An exclusive survey of 73 candidates for BBC1's Sunday Politics found that 42% backed raising taxes after 2015 as the "main" way to balance the books.
More than half polled also said the nuclear deterrent should be scrapped.
Shadow Business Secretary Chuka Umunna rejected claims of a drift to the left, saying Labour was a "centrist" party.
The parliamentary hopefuls were asked by ComRes what they think about immigration, public spending and taxation as well as the party's relationship with the trade unions.
On immigration, only 15% said they believed current levels were too high while 89% said they believed immigration from inside the EU is a good thing for Britain and only 7% said they thought Britain was too generous to immigrants.
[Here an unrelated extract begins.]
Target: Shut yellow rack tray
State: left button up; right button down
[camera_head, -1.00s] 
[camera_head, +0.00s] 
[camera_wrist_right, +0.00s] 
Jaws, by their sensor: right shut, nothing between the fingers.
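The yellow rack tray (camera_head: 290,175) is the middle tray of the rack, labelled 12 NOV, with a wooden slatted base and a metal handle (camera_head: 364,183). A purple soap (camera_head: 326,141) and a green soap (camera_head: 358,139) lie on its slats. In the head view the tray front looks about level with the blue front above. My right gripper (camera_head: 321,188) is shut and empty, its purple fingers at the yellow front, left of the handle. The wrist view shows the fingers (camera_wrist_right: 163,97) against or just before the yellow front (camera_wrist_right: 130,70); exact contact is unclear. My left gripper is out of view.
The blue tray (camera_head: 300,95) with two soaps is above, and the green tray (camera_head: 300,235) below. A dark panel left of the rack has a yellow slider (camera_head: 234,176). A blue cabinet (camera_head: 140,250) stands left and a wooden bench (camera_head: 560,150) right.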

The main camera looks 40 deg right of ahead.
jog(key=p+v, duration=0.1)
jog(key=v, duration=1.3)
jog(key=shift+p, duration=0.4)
When it came to public spending under the last Labour government, 85% of the candidates in the survey said the level of spending was "about right", 10% said it was "too low" with just 4% saying it was "too high".
Asked how a future Labour Government should reduce the deficit, 42% said it should be done mainly through raising taxes, 18% by cutting spending, 7% by increasing borrowing and 4% said there was no need to reduce the deficit. 29% said they didn't know.
More than half of the candidates surveyed wanted to scrap the UK's nuclear deterrent, Trident, with 37% opposed to scrapping it.
Not one Labour candidate spoken to by ComRes over the past seven weeks thought Labour was too close to the trade unions. 29% said the party's relationship with the trade unions in not close enough with 71% saying it is about right.
According to the survey, Ed Miliband is the senior figure Labour candidates want to have with them on the doorstep but if they are after a change of leader, Yvette Cooper was their preferred choice, with shadow business secretary Chuka Umunna in fourth.
Tom Mludzinski, head of political polling at ComRes, says that while the public "find it hard to warm" to Ed Miliband, Labour candidates appeared keen to support their leader.
"He's the most popular choice as the politician they want with them knocking on doors in their constituencies and there is very strong backing for his prime ministerial credentials," he says.
"While this doesn't chime with Mr Miliband's poor public image, the candidates appear unwilling to criticise the man who could lead them to victory in 2015".
Mr Umunna told the Sunday Politics that the survey should be "treated with caution" as Labour would be putting up 400 candidates at the next election who are not currently MPs and the research was not "necessarily representative".
While he acknowledged it was not party policy to scrap Trident, he rejected claims that the party was lurching to the left, suggesting many of the positions adopted by candidates on issues such as the benefits of immigration and raising the top rate of tax to 50p were "centrist".
"I don't think I accept your characterisation of our candidates as being left-wing," he told the programme's presenter Andrew Neil. "I don't think your viewers see politics in terms of what is left and right but in terms of what is right and wrong."
Labour candidates, he added, were campaigning on issues such as raising levels of pay and improving opportunities for future generations.